Em Psicologia, muitos são os modelos formulados sobre a consciência, nenhum detêm a verdade independentemente. Talvez, todos sejam complementares, se entendermos que se aplicam a uma certa variedade de experiências dentro de um contexto determinado. Essa também é a posição de Ken Wilber ao propor uma cartografia da consciência baseada em no modelo do espectro de ondas eletromagnéticas. Dentro do espectro, as ondas apresentam-se em diferentes frequências: sonoras, luminosas, radioativas, de audio e de rádio-frequências, etc. Em cada faixa do espectro a onda apresenta características singulares.

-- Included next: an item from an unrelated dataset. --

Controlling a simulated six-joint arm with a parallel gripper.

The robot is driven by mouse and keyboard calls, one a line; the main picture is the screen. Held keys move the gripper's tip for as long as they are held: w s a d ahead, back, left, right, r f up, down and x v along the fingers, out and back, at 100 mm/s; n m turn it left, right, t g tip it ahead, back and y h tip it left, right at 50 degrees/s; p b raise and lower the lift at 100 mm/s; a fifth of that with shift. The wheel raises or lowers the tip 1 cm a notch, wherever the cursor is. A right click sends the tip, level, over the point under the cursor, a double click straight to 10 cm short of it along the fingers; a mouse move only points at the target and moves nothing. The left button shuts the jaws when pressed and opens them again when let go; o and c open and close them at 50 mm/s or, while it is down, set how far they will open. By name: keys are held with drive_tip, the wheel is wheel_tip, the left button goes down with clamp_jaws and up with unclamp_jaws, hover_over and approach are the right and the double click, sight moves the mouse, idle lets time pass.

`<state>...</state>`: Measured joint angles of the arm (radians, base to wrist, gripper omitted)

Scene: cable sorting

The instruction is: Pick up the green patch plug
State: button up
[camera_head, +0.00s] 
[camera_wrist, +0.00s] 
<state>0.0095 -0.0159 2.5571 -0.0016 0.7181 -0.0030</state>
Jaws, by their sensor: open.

Do mesmo modo, cada modelo do psiquismo pode atingir uma ou muitas faixas do espectro da consciência, pode enunciar modelos bem aproximados da realidade de acordo com a perspectiva que se queira enfocar. Não obstante, a totalidade do espectro, ou a realidade última poderá permanecer inatingível. Tal raciocínio outra vez mais nos leva a pensar que estamos diante de um mapa que pode nos ajudar a entender particularidades e nos guiar muito bem dentro de um espaço geográfico. Pode nos ajudar a entender melhor a complexidade da mente humana, colocando esses entendimentos em prol da humanidade em geral. A humildade nos indica, por sua vez, que o modelo explicativo não deve ser confundido com a própria realidade. “Tudo acontece como se…” Não nos esqueçamos disso. O mapa por mais aproximado, não é o território.
É possível portanto, a partir das considerações feitas ao longo do texto, que tanto a Física quanto a Psicologia em particular possam trilhar um caminho com coração. Para além do utilitarismo, dos processos de coerção e dominação sócio-econômica. Um caminho que seja voltado para o bem estar público, a saúde coletiva que nos conduza a auto-realização e ao progresso, através de um senso de responsabilidade e cooperação comunitária para com a vida em todas as suas expressões.